Top 10 things I now know about house concerts.

  • 10. If you offer them food, the tourists will come. If you offer them drinks, the Scots will come (bringing their own, of course, and additional to share because…Scots!). And if you offer them music, your friends and neighbors and brand new friends on Arran will come.
  • 9. There IS such a thing as too many bagels. If you never expected so many people and you only brought fifty bagels from the kosher deli in Glasgow, cut them in half. This would NOT work in America, where everyone would automatically take two halves. At least. But the polite Scots assumed the serving size was half a bagel, and that was all they took. (At risk of mixing religious metaphors, we had a loaves-and-fishes moment when we were clearing up and found enough leftover bagel halves for the next day’s brunch…)
  • 8. Corollary to #9: There is no such thing as too much salmon. Farmed salmon is a tricky issue, especially here on Arran. But if you don’t put out smoked salmon with bagels and cream cheese, I think a group of Jewish bubbes (grandmothers) will come to your house and ceremonially confiscate your menorah. So I was careful to ensure that we had responsibly-sourced* wild Atlantic salmon.

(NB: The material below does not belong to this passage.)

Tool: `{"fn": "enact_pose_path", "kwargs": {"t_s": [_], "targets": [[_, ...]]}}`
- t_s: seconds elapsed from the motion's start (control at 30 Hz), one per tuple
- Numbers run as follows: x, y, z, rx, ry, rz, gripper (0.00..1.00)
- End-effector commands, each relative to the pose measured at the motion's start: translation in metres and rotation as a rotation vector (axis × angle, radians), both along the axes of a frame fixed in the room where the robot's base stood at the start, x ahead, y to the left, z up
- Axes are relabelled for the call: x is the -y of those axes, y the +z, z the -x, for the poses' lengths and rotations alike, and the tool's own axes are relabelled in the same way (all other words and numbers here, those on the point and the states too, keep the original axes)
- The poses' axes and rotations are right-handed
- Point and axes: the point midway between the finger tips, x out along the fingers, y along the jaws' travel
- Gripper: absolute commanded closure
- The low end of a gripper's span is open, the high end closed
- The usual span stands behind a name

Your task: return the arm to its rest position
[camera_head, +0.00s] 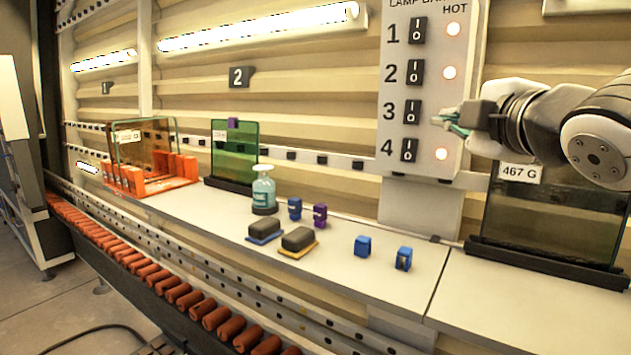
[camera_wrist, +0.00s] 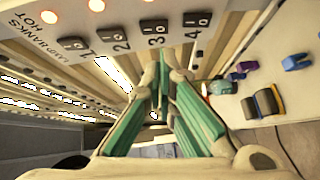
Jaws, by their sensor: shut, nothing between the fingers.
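My gripper (camera_head: 438,122) is raised in front of the lamp bank panel (camera_head: 394,155), beside the switch marked 3, with its fingers pointing left in the head view. In the wrist view its green-padded fingers (camera_wrist: 165,85) come together at the tips, with nothing held between them. I cannot tell whether the fingertips touch the panel. My arm comes in from the right edge of the head view, bent and stretched out over the bench.
A dark glass pane (camera_head: 540,215) stands behind my arm. An orange rack (camera_head: 150,185) and green pane (camera_head: 235,155) stand left.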

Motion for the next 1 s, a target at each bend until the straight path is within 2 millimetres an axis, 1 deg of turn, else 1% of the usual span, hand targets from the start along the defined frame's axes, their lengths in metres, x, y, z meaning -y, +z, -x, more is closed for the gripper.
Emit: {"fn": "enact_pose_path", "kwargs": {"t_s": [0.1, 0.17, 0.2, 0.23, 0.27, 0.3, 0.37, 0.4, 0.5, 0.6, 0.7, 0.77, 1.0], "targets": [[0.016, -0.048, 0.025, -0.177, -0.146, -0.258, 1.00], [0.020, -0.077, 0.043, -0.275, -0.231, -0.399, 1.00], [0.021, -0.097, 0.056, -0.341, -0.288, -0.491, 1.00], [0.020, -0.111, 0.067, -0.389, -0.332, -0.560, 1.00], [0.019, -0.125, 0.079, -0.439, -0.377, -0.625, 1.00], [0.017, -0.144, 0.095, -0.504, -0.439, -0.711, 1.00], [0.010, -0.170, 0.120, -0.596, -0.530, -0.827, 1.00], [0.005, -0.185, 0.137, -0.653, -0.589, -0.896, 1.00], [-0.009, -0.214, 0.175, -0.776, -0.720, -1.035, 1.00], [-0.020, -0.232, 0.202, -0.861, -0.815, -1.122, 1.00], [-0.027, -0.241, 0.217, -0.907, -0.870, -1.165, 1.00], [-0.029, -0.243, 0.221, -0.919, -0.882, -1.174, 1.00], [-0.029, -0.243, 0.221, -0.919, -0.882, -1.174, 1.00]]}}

**[Okay, sure—according to that movie, there’s no such thing. This was clearly a case where my ignorance was bliss.]

Five dozen homemade cupcakes that I told the Hub I’d counted so he shouldn’t try to nab any in advance? Well, we do have a few of those left. Let me know if you need one…

We put out three packages of salmon. They evaporated. Then three more. Gone. Then a giant emergency-backup slab. Given all the leftover bagels, I have no idea where all the salmon was going, and I did NOT ask. Nor, for that matter, is there such a thing as too much vegan. Or kosher. Or gluten-free. Gigantic salad bowl packed with enough veggies to feed a green army? Gone. Vegan carrot cake and peanutbutter cookies? History.

  • 7. Drinks? Hell, yeah. If your liquor cabinet is a bit bare, here’s an idea. Host a free event in Scotland, and invite people to bring their own drinks. At the end of the concert, we had enough leftover booze to start our own pub. Or have another concert. Scotland!
  • 6. If you concert, the people will come. Or not… Two months before the concert: 6 reservations. One month before the concert: 12 reservations. One week before concert: 23 reservations. Two days before the concert? 50 reservations. The day of the concert? My phone rang off the hook with people begging to come. Sadly, I had to explain that it was just a house, and already overbooked. Concert? 63 people.
  • 5. Chairs? A nice option, but not a necessity. We could fit about half the people in our living room. The rest (with connecting window open) sat out on the porch, in the hall, and on the stairs.
  • 4. You didn’t buy enough… No matter how many disposable plates, cups, and plastic utensils you steel yourself to buy—knowing you’re going to recycling hell for it—you won’t have enough. Soon your regular dishes and cutlery will be pressed into service. [Tip: Have a quick poke through the bin bags before they go out, and you’ll recover a surprising amount of your non-disposable stuff. You can either see this as a bit demoralizing—people thought your dishes and cutlery were trash—or as a wakeup call that maybe it’s time to lay in that nice new set from Anthropologie.]
  • 3. Don’t forget the Albanian Sex God. Our friends in Glasgow who were picking up our kosher supplies got an urgent reminder to bring Tomor. Sharon and I were mystified, so we googled.

    “TOMOR: An immortal sex god who loves to cockslap his citizens.” —Urban Dictionary. Wow. This concert was going to be LOTS more exciting than we were expecting.

    Sadly, we discovered that in Scotland, Tomor is actually this. And I’m not EVEN going to speculate on what the Albanian Sex God might use it for…

  • 2. Here’s a fun game.  Find your guest’s used bottles/plates/cups/etc before the dog does. For reasons best known only to them, our visitors felt compelled to stash plastic cups in the fireplace, empty bottles in the ironing basket, or squish their used plates into the miniscule bins in the bathroom. (News flash: they don’t fit.) But our guests were equally quick to adopt innovation. Once one empty beer bottle was placed on a windowsill, it was inevitable that every sill soon sported a jaunty lineup of dead soldiers.
  • And the number 1 thing I now know? There’s no such thing as too much toilet paper. I put out two extra rolls in each bathroom, but had to replenish halfway through. How? Why? I really didn’t want to know, and especially refuse to to speculate on the involvement of Tomor in either form…

Lev Atlas is currently Principal Viola of the Scottish Opera Orchestra and lecturer in Strings at the Royal Conservatoire of Scotland. A virtuoso Klezmer and Eastern European music performer, he is a living encyclopaedia of hundreds of traditional tunes and has influenced many musicians across Europe.
Lev has enjoyed an outstanding career as a classical musician in his native Russia, then USA and now the UK. A member of the international award winning Rostov String Quartet and first prize-winner of the International Shostakovich Competition and grand prix winner of the Borodin Quartet Competition, Lev has recorded extensively with Koch Swan International in Vienna, MCA Classics in New York, BBC Radio 3, Classic FM and WCBH Boston. His solo and lead performances include Wigmore Hall, Great Hall, Moscow State Conservatoire, Glasgow Royal Concert Hall, Usher Hall, St. Petersburg Philharmonic, and Atlantic City Music Festival.
In 2013 completed his PhD and was awarded a title of Doctor in Music and Philosophy by the University of Saint Andrews and the Royal Conservatoire of Scotland for his research, titled “In the Shadow of Shostakovich”.